Another point to add - which supplements - your answer above beyond the "growth engine part": ideally the asset is slightly overlooked in the market. There is a reason all growth shops prefer buying from management teams, outside of auctions and have cold calling teams to spot these assets. It is of course price but often it is also that these assets still have significantly more levers to pull in terms of growth vs. buying from another sponsor that has scaled this already. Growth can sell to LBO but growth buying from growth is difficult (unless fund time issues) because other people have already been investing behind the roll out and probably taking the returns and each $ you invest has not the same unit economics.

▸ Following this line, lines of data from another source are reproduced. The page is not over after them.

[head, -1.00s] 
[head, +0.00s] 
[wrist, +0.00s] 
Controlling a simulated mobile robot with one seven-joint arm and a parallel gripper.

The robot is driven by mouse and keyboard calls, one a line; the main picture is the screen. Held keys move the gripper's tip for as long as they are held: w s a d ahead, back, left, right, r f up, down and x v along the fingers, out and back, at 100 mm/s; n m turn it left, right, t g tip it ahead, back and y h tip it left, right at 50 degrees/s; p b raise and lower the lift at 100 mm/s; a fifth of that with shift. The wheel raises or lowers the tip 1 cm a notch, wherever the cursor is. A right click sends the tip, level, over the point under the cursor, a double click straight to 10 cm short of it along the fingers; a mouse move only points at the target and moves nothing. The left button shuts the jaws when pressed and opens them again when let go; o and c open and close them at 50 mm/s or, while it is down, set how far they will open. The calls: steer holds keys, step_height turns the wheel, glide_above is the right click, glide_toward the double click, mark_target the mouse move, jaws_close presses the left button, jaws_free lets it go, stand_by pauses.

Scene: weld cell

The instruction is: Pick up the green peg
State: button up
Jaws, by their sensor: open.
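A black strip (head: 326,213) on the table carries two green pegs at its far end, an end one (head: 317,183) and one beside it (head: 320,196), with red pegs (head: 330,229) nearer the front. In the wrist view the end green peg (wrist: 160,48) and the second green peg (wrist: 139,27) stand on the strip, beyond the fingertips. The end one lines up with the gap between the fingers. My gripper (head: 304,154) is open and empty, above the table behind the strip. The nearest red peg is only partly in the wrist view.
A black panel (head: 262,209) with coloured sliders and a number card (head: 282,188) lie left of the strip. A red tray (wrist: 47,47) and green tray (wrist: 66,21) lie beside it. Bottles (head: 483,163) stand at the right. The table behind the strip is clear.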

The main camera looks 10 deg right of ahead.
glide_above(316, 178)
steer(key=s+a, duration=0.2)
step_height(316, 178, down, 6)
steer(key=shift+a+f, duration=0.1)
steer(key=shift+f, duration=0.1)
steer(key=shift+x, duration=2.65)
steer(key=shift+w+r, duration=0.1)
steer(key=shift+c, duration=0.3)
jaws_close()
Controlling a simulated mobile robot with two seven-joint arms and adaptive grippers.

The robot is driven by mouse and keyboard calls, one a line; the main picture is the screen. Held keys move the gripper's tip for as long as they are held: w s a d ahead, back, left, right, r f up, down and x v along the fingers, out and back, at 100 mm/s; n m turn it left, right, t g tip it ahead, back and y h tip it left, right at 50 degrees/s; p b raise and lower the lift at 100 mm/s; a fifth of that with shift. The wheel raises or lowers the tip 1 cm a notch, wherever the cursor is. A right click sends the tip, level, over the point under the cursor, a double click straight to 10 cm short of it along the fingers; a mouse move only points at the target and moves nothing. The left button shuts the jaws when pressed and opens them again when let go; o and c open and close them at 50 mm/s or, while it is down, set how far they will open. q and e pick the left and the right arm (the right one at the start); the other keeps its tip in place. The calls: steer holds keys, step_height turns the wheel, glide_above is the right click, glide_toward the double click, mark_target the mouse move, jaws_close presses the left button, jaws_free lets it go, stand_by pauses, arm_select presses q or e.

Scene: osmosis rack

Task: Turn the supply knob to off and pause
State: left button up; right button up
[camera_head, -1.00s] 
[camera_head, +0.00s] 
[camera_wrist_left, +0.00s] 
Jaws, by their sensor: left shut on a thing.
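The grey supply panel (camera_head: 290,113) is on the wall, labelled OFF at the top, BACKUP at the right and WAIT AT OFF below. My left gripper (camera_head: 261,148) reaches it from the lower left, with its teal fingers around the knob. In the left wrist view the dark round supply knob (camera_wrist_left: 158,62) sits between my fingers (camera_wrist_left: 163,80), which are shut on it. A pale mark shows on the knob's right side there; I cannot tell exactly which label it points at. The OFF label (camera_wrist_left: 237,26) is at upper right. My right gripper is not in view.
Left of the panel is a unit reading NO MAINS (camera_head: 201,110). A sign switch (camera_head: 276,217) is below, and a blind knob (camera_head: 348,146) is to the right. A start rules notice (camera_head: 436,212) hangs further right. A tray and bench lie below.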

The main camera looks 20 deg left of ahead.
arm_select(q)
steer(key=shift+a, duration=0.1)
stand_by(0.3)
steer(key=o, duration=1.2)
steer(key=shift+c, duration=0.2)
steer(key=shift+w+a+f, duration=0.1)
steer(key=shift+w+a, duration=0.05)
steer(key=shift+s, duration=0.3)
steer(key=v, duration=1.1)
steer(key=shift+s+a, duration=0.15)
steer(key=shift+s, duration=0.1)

What needs to be in place is a governance / shareholder structure that allows you to execute on your trade even as minority but this is true for all investments hence not core to my answer. The structure needs to support the thesis in any investment unless your thesis itself is changing the structure e.g. forced sellers (funds at end of lifetime etc.), succession, de-listings etc. If you look at the teams at the leading growth players you will find that even the junior team members can speak very smartly about what end market and why and understand exactly the KPIs in this space and what to look for when calling companies / meeting companies at conferences.